- SHORT PROBLEM
Exactly as written, quote every line that follows, skipping the images.

════════════════════

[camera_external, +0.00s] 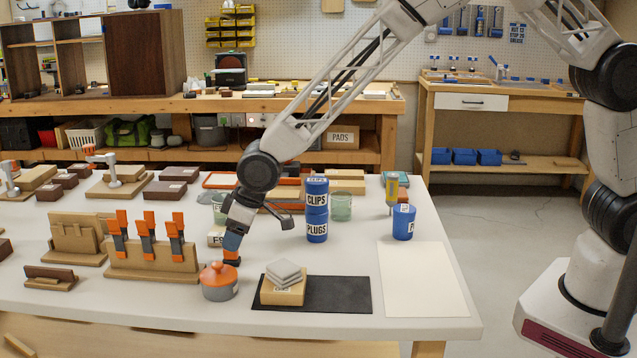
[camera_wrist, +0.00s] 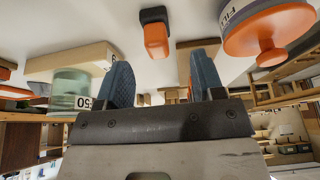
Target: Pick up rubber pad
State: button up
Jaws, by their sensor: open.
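Grey square pads (camera_external: 284,272) lie stacked on a small wooden block (camera_external: 283,293), which stands on a flat black mat (camera_external: 345,295) near the front of the bench. I cannot tell from the picture which of these is the rubber pad. My gripper (camera_external: 232,245) is left of and behind the stack, above the bench, near a grey pot with an orange lid (camera_external: 219,282). Its two blue fingers show apart and empty in the wrist view (camera_wrist: 163,80). The grey pads cannot be made out in the wrist view.
Blue CLIPS and PLUGS tins (camera_external: 317,210) and a green glass (camera_external: 341,206) stand behind the stack. A wooden rack with orange-handled tools (camera_external: 150,262) is at left. A cream sheet (camera_external: 423,280) lies at right. The orange-lidded pot is close in the wrist view (camera_wrist: 268,30).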

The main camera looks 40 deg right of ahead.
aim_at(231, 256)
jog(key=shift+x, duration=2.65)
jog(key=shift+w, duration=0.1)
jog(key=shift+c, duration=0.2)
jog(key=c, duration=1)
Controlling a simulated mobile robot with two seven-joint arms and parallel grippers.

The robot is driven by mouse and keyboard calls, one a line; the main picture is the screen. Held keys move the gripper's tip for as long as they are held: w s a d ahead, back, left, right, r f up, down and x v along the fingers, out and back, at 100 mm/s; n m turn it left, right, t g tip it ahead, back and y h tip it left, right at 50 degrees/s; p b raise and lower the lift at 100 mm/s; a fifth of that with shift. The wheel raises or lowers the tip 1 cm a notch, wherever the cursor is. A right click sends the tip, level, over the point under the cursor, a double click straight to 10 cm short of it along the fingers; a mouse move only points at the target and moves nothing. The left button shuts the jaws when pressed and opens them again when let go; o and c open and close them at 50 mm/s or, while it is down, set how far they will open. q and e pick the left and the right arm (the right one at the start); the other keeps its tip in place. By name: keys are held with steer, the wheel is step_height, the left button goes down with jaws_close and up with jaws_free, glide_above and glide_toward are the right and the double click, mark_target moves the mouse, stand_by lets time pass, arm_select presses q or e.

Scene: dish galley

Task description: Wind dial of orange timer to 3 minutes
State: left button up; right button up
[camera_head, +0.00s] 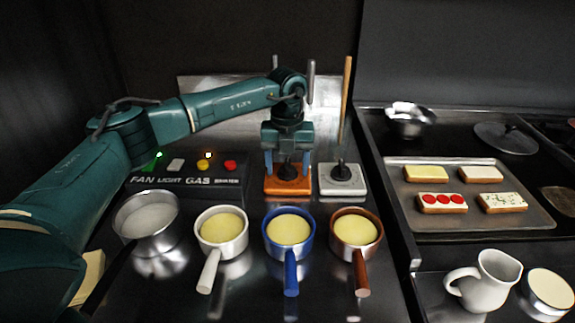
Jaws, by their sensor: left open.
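The orange timer (289,187) sits on the dark counter, behind the blue-handled pan. It has a dark dial (288,171) on top. My left gripper (288,162) points straight down over the timer, its open fingers on either side of the dial. I cannot tell whether the fingers touch the dial. The gripper partly covers the dial and the timer's back, so the dial's setting cannot be read. My right gripper is not in view.
A white timer (342,188) stands just right. Pans with white (211,264), blue (291,275) and brown (361,275) handles stand in front. A switch panel (180,189) is left. A toast tray (418,222) and a white jug (488,285) are at right.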

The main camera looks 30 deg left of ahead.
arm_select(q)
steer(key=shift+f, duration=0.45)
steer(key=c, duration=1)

════════════════════

- FINISHED TASK
[camera_external, +0.00s] 
[camera_wrist, +0.00s] 
Target: Pick up rubber pad
State: button up
Jaws, by their sensor: open.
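Grey square pads (camera_external: 284,272) lie stacked on a small wooden block (camera_external: 283,293), which stands on a flat black mat (camera_external: 345,295) near the front of the bench. I cannot tell from the picture which of these is the rubber pad. My gripper (camera_external: 232,245) is left of and behind the stack, above the bench, near a grey pot with an orange lid (camera_external: 219,282). Its two blue fingers show apart and empty in the wrist view (camera_wrist: 163,80). The grey pads cannot be made out in the wrist view.
Blue CLIPS and PLUGS tins (camera_external: 317,210) and a green glass (camera_external: 341,206) stand behind the stack. A wooden rack with orange-handled tools (camera_external: 150,262) is at left. A cream sheet (camera_external: 423,280) lies at right. The orange-lidded pot is close in the wrist view (camera_wrist: 268,30).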

The main camera looks 40 deg right of ahead.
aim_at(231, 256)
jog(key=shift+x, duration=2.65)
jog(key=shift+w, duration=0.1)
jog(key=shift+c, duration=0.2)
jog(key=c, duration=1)
Controlling a simulated mobile robot with two seven-joint arms and parallel grippers.

The robot is driven by mouse and keyboard calls, one a line; the main picture is the screen. Held keys move the gripper's tip for as long as they are held: w s a d ahead, back, left, right, r f up, down and x v along the fingers, out and back, at 100 mm/s; n m turn it left, right, t g tip it ahead, back and y h tip it left, right at 50 degrees/s; p b raise and lower the lift at 100 mm/s; a fifth of that with shift. The wheel raises or lowers the tip 1 cm a notch, wherever the cursor is. A right click sends the tip, level, over the point under the cursor, a double click straight to 10 cm short of it along the fingers; a mouse move only points at the target and moves nothing. The left button shuts the jaws when pressed and opens them again when let go; o and c open and close them at 50 mm/s or, while it is down, set how far they will open. q and e pick the left and the right arm (the right one at the start); the other keeps its tip in place. By name: keys are held with steer, the wheel is step_height, the left button goes down with jaws_close and up with jaws_free, glide_above and glide_toward are the right and the double click, mark_target moves the mouse, stand_by lets time pass, arm_select presses q or e.

Scene: dish galley

Task description: Wind dial of orange timer to 3 minutes
State: left button up; right button up
[camera_head, +0.00s] 
Jaws, by their sensor: left open.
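The orange timer (289,187) sits on the dark counter, behind the blue-handled pan. It has a dark dial (288,171) on top. My left gripper (288,162) points straight down over the timer, its open fingers on either side of the dial. I cannot tell whether the fingers touch the dial. The gripper partly covers the dial and the timer's back, so the dial's setting cannot be read. My right gripper is not in view.
A white timer (342,188) stands just right. Pans with white (211,264), blue (291,275) and brown (361,275) handles stand in front. A switch panel (180,189) is left. A toast tray (418,222) and a white jug (488,285) are at right.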

The main camera looks 30 deg left of ahead.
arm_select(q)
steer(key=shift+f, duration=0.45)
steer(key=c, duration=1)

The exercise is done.